Game Recap: Buffalo Sabres Miss Bus, Fail to Show Up in Montreal

facebooktwitterreddit

Mar 21, 2012; Buffalo, NY, USA; Montreal Canadiens defenseman

Yannick Weber

(68) knocks Buffalo Sabres left wing

Tyler Ennis

(63) to the ice during the third period at the First Niagara Center. Sabres beat the Canadiens 3-0. Mandatory Credit: Kevin Hoffman-USA TODAY Sports

Will the real Buffalo Sabres please stand up?

That’s the question every single fan of the blue and gold has to be asking their team today after watching the Sabres get absolutely pasted on the road by the Montreal Canadiens, 6-1.

It’s a question well worth asking.  Are this year’s Sabres going to resemble the team that marched into Boston and beat the too-proud Bruins 7-4 on Thursday night?   Or will games like the Bruins one be an anomaly, fleeting moments of greatness surrounded by a flood of crap games like today’s disaster?

Don’t ask me!  I’m just as confused as you are.

Rarely am I able to discuss a game without finding anything positive to say, but after a shellacking like this one, I must admit, I’m not able to find much.  Sure, Thomas Vanek scored a goal, his seventh of the season.  Of course it was late in the game, after the Sabres had fallen behind by five goals, so the best I can say is, “At least it wasn’t a shut out.”   Neither Vanek nor the rest of the Sabres could score when they really needed it – say, at any point in the second period, when they were getting spanked on live TV.   The fact that he scored a goal means Vanek has a chance to get a nice points streak going, but in this game it was not the  kind of clutch scoring we have come to expect, and probably will rely on, from him.

If Sabres fans were looking for any more evidence that this team is still lacking that final piece that will help this team generate some meaningful offense, the boys from Buffalo gave you an entire period’s worth of proof: the first period, in which Buffalo managed one shot on goal in twenty minutes.  One shot.  Twenty minutes.   Let’s have fun with math: that averages out to one shot every 1200 seconds.  For comparison, I watched a Geico commercial during intermission in which Washington Capitals center Nicklas Backstrom scores 15 goals in 15 seconds.  I wish I had thought of this – I could have Tweeted it to Lindy Ruff – but maybe the Sabres coaching staff should have considered playing that commercial for the team on the bus ride home.  You know, in order to remind them that they need to actually SHOOT THE PUCK TOWARD THE NET.  One shot on goal doesn’t even qualify as offense; they could have stayed in the locker room and just fallen short of that result.   I hate to say I am right, but as I wrote the other night, the Sabres just are not built to score.  Through eight games, the number of goals they have scored is (in order) five, two, three, one, two, three, seven, and one.  Two of those games required five point nights from Vanek – the games in which they scored five and seven goals.  The Sabres can keep praying that Vanek will post impossible numbers night in and night out, or they can do the man and favor and bring in someone to help lighten his load.

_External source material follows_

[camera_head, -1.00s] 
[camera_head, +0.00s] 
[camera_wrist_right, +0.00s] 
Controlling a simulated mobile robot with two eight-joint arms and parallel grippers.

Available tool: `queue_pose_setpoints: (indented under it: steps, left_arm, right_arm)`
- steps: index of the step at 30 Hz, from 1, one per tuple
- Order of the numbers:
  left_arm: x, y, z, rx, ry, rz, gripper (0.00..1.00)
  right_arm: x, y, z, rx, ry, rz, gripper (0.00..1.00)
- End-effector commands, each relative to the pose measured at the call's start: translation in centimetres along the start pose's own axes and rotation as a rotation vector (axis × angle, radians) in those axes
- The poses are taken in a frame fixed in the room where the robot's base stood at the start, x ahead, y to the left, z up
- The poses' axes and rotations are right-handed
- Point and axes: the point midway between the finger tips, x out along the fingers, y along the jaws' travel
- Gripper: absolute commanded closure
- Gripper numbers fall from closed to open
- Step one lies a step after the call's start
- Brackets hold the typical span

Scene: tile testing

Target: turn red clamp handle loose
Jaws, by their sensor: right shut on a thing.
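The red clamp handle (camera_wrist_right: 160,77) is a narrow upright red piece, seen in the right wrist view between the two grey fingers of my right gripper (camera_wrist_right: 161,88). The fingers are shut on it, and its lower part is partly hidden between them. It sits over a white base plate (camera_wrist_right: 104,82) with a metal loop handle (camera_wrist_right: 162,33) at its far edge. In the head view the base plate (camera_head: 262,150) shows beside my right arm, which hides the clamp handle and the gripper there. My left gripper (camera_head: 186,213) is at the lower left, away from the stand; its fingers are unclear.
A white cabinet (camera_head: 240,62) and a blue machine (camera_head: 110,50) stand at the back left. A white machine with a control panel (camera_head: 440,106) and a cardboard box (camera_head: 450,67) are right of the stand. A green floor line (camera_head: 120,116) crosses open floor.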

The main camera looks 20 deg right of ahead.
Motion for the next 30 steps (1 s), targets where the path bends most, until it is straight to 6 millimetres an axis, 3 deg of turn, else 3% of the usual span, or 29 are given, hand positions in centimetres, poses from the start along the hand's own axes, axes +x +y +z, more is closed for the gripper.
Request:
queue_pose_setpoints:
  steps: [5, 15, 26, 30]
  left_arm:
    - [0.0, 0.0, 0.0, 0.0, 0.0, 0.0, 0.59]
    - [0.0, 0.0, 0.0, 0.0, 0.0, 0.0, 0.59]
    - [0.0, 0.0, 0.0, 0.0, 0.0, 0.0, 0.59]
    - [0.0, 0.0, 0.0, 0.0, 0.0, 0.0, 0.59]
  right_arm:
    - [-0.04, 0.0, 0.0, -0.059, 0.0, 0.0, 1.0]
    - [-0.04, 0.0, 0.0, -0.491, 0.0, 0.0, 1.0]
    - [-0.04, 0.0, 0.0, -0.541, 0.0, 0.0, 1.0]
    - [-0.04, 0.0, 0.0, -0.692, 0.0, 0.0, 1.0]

Now for the defense . . . people with heart problems, or weak stomachs, you might want to skip to the end.  Allow me to quote Andrew Papile over at bleacher report, from his pre-season power rankings: “If Buffalo is going to make a playoff run, it is their defense that has the potential to carry them.  Tyler Myers, Christian Ehrhoff, Andrej Sekera and Robyn Regehr is a solid top four and they know what to expect from the man at the back in Ryan Miller.”  Don’t laugh – he really wrote that!  I have no major complaints about Ehrhoff and Sekera this year, and at least their +/- today was zero.  Myers, meanwhile, continued his _________ play (I’ll let you insert your own adjective – it’s reader participation time!), making mistakes and bad decisions galore.  Where was he on this goal, for example:


If you answered, “Nowhere to be found,” you are correct!  He took himself right out of the play by trying to do -what, exactly?  Make a big hit?  He didn’t seem to be trying to keep the puck in Montreal’s zone, that’s for sure, and by going for – and missing – a hit, he took himself right out of the play.  His plus/minus today was a godawful -3.  I just don’t know what he is doing right now, but however you would describe it, “playing defense” would not be accurate.  This is the second game in a row I have seen him try to do too much with the puck on the offensive end, and every time he’s found himself chasing the opposing team instead of getting back in sound defensive position.   You’re not a forward, Tyler, so stop acting like one.  Shoot the puck from the blue line, but for God’s sakes stay back on defense!  My wife thought I was being too hard on him (and Jordan Leopold, Myers’ -3 buddy today) in my article yesterday, in which I was initially going to call for Myers to be benched for today’s game.  I softened my argument and said I would give him this weekend.  Now I’m going back to my hardline stance: bench him.  Tomorrow.  Please.

Overall, EVERYONE – forwards and defensemen alike – let Ryan Miller down today.  Once again, they had problems clearing the puck from their zone . . . or they simply iced the puck, just so it could be brought right back down for a face-off.  They gave up odd man rushes, they allowed skaters to skate circles around them . . . I have to stop typing, or I’ll get angry.  Or cry.  Not sure which.  It was just U-G-L-Y, and another one of those games where I can’t fault Ryan Miller for all five of the goals he gave up.  Miller alone kept the Sabres in the game for the entire first period, and he was victimized by terrible defense on the late goal Rene Bourque scored as the period was nearing a close.   Whatever you think about today’s game, remember this much: Miller was not the reason the Buffalo Sabres lost.

The Sabres have a lot of soul-searching to do, and a very little amount of time to do it, since they host the Florida Panthers tomorrow at 3 p.m.  Can they muster up some offense like they did in Boston?  Can they clear the puck out of their own zone, to give Ryan Miller a damn chance?  Can they show us what type of team they really want to be this year?    I know about 19,070 Sabres fans will be showing up tomorrow afternoon to get the answers to these questions.